Spatial, Temporal and Depth Distribution of Snow Properties in the Crater Lake Snowpack

 

Report Number: 33788

Permit Number: CRLA-2005-SCI-0001

Current Status: Checked in

Date Received: Dec 28, 2005

Reporting Year: 2005

Principal Investigator: Ms Lora Koenig, University of Washington, Department of Earth and Space Sciences, Seattle, WA

Additional investigator(s): Julia C. Jarvis

Park-assigned Study Id. # CRLA-00004

Permit Expiration Date: Jun 30, 2005

Permit Start Date: Jan 01, 2005

Study Starting Date: Jan 01, 2005

Study Ending Date: Jun 30, 2005

Study Status: Completed

Activity Type: Research

Subject/Discipline: Glaciers

Objectives: There are three main purposes of this study:

a) to investigate the changes of snow’s thermal conductivity with depth

b) to create a highly spatially sampled snow grain size dataset

c) to create an in-situ dataset that can be used with a variety of space-borne sensors

d) to determine the temporal variability of nitrate (NO3-) isotopes in snow at Crater Lake

e) to test field methods for later use in Antarctica

General Purpose:

Remote sensing of snow properties is the future of snow science.
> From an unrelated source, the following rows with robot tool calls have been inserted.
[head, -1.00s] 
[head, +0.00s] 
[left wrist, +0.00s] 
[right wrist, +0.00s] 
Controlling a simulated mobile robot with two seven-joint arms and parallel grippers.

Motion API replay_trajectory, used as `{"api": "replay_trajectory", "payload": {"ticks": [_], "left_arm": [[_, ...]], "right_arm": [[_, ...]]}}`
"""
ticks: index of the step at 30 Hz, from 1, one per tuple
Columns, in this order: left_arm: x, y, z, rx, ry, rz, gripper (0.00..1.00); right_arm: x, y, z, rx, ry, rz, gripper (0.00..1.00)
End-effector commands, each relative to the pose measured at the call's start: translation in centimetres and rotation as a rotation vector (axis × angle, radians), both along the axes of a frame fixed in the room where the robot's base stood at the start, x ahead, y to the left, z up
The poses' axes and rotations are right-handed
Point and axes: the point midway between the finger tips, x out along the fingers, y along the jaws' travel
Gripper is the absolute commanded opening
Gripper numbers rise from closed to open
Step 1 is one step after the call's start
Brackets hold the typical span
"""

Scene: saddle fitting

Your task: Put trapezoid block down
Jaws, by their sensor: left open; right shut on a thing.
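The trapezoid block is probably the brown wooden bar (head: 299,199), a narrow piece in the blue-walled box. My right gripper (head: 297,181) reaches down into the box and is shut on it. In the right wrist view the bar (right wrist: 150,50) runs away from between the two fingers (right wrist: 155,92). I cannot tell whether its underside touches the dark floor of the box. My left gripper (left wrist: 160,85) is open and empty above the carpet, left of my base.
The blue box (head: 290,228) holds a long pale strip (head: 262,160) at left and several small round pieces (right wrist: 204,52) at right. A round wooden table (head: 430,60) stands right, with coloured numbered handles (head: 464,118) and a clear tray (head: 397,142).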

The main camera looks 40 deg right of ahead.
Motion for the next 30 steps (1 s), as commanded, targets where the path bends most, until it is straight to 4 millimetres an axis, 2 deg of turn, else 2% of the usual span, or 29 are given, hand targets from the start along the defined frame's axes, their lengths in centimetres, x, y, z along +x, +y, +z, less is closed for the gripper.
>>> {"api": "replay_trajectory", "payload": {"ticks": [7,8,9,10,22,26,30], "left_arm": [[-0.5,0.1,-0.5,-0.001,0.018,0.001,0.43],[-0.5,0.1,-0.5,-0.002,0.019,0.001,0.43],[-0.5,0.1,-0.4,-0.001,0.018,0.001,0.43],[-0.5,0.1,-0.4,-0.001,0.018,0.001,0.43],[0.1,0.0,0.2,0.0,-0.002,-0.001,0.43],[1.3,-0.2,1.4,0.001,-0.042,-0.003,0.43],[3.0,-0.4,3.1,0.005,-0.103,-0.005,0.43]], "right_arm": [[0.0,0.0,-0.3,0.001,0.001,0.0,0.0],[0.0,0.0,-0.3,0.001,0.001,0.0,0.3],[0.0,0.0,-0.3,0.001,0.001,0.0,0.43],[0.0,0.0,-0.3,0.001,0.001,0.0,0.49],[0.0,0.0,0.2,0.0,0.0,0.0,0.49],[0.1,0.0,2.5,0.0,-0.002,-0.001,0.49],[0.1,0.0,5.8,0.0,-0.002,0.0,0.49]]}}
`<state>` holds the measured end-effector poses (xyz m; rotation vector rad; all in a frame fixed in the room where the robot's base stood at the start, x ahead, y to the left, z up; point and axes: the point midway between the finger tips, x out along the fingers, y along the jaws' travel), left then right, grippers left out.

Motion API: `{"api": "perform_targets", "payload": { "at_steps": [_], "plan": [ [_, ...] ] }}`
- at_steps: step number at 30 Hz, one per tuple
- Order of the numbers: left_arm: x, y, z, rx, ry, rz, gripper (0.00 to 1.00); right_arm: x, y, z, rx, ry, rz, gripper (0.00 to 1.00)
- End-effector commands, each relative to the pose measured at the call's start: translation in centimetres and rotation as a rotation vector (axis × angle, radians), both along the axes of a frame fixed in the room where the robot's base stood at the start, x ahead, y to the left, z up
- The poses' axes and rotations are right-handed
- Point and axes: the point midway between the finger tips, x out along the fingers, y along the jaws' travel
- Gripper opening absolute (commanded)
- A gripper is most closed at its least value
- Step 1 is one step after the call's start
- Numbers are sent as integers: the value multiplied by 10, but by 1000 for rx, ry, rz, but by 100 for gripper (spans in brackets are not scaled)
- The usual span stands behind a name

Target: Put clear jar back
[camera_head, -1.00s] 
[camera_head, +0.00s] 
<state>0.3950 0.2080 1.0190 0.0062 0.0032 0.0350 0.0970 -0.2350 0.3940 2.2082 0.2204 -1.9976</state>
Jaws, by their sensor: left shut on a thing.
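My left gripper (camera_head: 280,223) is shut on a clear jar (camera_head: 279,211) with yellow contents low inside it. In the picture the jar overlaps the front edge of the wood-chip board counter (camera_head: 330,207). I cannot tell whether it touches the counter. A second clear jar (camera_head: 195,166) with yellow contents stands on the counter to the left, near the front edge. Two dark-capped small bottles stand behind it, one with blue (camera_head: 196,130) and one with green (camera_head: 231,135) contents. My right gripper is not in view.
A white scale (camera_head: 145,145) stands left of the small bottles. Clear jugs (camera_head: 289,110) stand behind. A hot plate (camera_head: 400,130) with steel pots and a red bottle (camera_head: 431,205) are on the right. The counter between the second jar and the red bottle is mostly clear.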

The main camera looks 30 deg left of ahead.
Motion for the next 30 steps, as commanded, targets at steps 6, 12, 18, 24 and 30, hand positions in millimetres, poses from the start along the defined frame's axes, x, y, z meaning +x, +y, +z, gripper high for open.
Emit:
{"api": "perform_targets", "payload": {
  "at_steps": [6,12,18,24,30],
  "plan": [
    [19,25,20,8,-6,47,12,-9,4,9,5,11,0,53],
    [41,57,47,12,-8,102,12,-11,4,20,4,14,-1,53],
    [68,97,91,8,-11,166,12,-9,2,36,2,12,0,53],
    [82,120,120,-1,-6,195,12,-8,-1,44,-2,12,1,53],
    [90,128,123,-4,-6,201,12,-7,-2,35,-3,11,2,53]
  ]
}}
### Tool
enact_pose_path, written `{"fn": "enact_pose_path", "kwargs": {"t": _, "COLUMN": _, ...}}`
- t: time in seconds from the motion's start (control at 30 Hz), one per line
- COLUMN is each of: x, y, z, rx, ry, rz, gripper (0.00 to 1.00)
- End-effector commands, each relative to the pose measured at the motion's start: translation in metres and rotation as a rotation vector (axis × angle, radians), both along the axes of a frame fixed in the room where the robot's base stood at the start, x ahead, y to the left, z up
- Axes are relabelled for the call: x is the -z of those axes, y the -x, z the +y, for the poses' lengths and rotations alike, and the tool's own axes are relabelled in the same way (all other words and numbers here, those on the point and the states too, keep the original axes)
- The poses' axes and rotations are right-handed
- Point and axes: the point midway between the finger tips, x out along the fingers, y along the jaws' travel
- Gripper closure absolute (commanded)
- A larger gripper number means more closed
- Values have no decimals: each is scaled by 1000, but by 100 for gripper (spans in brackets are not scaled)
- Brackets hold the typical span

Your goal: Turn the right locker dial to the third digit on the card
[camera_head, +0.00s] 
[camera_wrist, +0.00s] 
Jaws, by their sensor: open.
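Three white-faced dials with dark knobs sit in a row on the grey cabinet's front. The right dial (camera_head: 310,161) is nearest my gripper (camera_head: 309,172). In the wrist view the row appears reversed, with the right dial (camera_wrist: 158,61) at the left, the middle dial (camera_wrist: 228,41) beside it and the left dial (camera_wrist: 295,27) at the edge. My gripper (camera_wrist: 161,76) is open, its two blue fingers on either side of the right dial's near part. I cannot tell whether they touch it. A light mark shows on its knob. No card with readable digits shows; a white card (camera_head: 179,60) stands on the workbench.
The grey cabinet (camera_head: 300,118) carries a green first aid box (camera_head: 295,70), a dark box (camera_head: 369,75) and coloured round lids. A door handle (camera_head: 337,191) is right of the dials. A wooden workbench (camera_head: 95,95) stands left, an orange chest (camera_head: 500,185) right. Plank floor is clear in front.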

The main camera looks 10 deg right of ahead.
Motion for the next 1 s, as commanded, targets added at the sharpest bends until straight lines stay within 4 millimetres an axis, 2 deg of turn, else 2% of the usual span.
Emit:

Satellites have the ability to determine spatially distributed snow properties on a daily basis in inhospitable areas (Dozier and Painter, 2004). However there is a dearth of in-situ measurements collected specifically for satellite ground tracks. This research will begin to fill in this void of information by collecting a spatial and depth distributed ground dataset for sensor calibration. This dataset will include depth dependant information on thermal conductivity and snow grain size. This depth component is important for satellite sensors, such as passive microwave sensors, that record emission some distance into the snow. The deep snow pack at Crater Lake National Park is an ideal location for studying changes in snow parameters with depth.